**INSTRUCTION**
Quote the entries below from the line with "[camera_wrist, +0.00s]" through the line with "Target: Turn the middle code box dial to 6", both ends included, and only those lines.

**RECORD LIST**
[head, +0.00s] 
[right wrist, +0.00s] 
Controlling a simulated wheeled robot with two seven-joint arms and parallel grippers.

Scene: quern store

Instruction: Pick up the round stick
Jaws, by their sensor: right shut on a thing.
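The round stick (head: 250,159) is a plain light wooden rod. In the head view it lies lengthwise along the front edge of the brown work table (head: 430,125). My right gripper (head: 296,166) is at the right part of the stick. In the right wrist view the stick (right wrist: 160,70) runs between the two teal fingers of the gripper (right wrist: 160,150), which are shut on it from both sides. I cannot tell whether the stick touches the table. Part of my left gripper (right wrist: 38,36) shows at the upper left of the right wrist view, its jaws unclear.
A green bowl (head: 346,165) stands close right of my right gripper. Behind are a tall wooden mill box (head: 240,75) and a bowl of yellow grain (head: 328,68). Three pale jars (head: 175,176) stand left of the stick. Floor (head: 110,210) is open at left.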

==

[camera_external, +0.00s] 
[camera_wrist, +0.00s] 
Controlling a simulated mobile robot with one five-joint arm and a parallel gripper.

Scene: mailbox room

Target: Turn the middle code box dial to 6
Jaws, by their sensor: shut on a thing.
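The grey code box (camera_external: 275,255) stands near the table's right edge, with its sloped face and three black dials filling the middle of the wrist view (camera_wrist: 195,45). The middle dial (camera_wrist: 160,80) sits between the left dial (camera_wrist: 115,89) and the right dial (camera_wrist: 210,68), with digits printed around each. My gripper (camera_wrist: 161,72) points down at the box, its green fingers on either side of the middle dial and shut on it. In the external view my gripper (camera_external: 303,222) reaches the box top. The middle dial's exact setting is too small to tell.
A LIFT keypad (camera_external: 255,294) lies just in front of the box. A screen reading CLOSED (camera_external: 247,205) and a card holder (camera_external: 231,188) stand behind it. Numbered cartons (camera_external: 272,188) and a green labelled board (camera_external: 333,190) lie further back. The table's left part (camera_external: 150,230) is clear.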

**SOLUTION FOR THIS EXERCISE**
[camera_wrist, +0.00s] 
Controlling a simulated mobile robot with one five-joint arm and a parallel gripper.

Scene: mailbox room

Target: Turn the middle code box dial to 6

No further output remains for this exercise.